6.3.1 "N" Name Body.
This command accepts a string of up to ten characters typed
as a name for the body in the top of the stack; any characters can be
used in the name.
6.3.2 "B" Body Get.
This command will replace the edge, face, or vertex in the
top of the stack with the body to which it belongs.
6.3.3 "αB" Body Retrieval by Name or by Numeral.
Each body has a numeral corresponding to its position in its
world's body ring. The "αB" command will accept a name or numeral and
will push the indicated body into the stack.
6.4 FACE AND VERTEX PERIMETER TRAVELING.
~JAFA
"." Fetch Next Edge Counter Clockwise about Face (Vertex).
"," Fetch Next Edge Clockwise about Face (Vertex).
"+" Fetch Other Face (Vertex) of the Edge.
"αV<n>" Fetch Nth Vertex of a Body.
"≥" Fetch First Edge of a Face or Vertex.
~JUFA When the top two positions of the stack contain an edge and a
face (or an edge and a vertex) that are connected; then both are
intensified and face (vertex) perimeter traveling is possible using
the "," or the "." commands to obtain the next edge about the face
(vertex) from the given edge, going in the clockwise or counter
clockwise direction (as seen from the exterior surface of the
polyhedron). It is also possible while perimeter traveling to cross
to the other face (vertex) of the given edge by means of the "+"

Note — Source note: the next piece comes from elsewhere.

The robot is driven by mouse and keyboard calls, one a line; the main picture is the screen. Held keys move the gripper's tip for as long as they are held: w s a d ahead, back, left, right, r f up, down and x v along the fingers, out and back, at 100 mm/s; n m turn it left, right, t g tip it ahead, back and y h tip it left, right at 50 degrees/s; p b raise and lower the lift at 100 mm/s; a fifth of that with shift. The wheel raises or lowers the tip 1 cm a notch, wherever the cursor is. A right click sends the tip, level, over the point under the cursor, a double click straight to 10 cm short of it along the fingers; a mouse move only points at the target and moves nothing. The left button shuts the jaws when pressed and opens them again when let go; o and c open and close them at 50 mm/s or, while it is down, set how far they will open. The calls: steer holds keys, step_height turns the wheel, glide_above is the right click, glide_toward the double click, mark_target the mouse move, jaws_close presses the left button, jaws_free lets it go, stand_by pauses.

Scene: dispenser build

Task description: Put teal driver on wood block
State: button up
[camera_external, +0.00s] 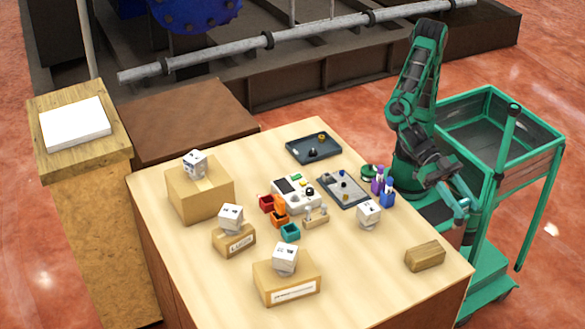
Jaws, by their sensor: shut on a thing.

command. Remember that whenever there is a face, edge or vertex in
the top of the stack, the body to which it belongs can be obtained by
using the "B" command. Mastering these commands alleviates the urge
to have a light pen, or to take prolonged trips around edge rings.
The "αV<n>" retrieves the Nth vertex around the body ring of the body
in the top of the stack; the vertex numerals are displayed when the
"αL" switch is toggled on. Trivia experts will be happy to know that
"α." and "α," fetch the next vertex (face), counter clockwise and
clockwise respectively,
from the current edge with respect to the current face (vertex).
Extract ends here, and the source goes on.